Your goal:
Leave out the pictures and transcribe everything else exactly.

Collected data:
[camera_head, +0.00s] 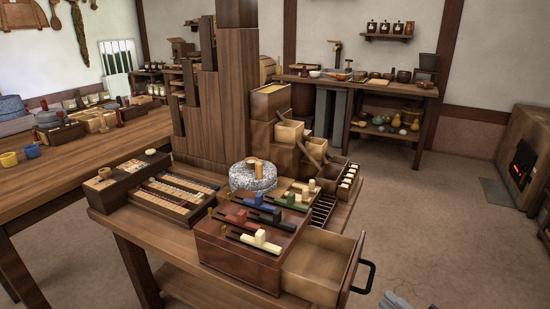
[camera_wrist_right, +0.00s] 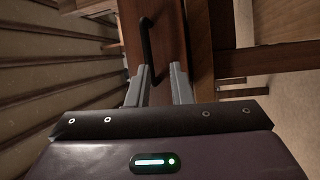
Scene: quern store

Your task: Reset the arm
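My right gripper (camera_head: 396,301) shows only as grey fingertips at the bottom edge of the head view, just right of and below the black handle (camera_head: 366,278) of a drawer. The drawer (camera_head: 325,257) is pulled out of a reddish-brown wooden box (camera_head: 240,262) and looks empty. In the right wrist view the two grey fingers of the right gripper (camera_wrist_right: 161,82) stand apart with nothing seen held between them. My left gripper is in neither view.
The box bears several coloured sliders and sits on a wooden table (camera_head: 185,249) with a round grey stone (camera_head: 253,178) and a tall stepped cabinet (camera_head: 240,100). A second table (camera_head: 70,170) stands left. The floor (camera_head: 440,220) at the right is clear.

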The reply:
[camera_head, +0.00s] 
[camera_wrist_right, +0.00s] 
Scene: quern store

Your task: Reset the arm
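My right gripper (camera_head: 396,301) shows only as grey fingertips at the bottom edge of the head view, just right of and below the black handle (camera_head: 366,278) of a drawer. The drawer (camera_head: 325,257) is pulled out of a reddish-brown wooden box (camera_head: 240,262) and looks empty. In the right wrist view the two grey fingers of the right gripper (camera_wrist_right: 161,82) stand apart with nothing seen held between them. My left gripper is in neither view.
The box bears several coloured sliders and sits on a wooden table (camera_head: 185,249) with a round grey stone (camera_head: 253,178) and a tall stepped cabinet (camera_head: 240,100). A second table (camera_head: 70,170) stands left. The floor (camera_head: 440,220) at the right is clear.

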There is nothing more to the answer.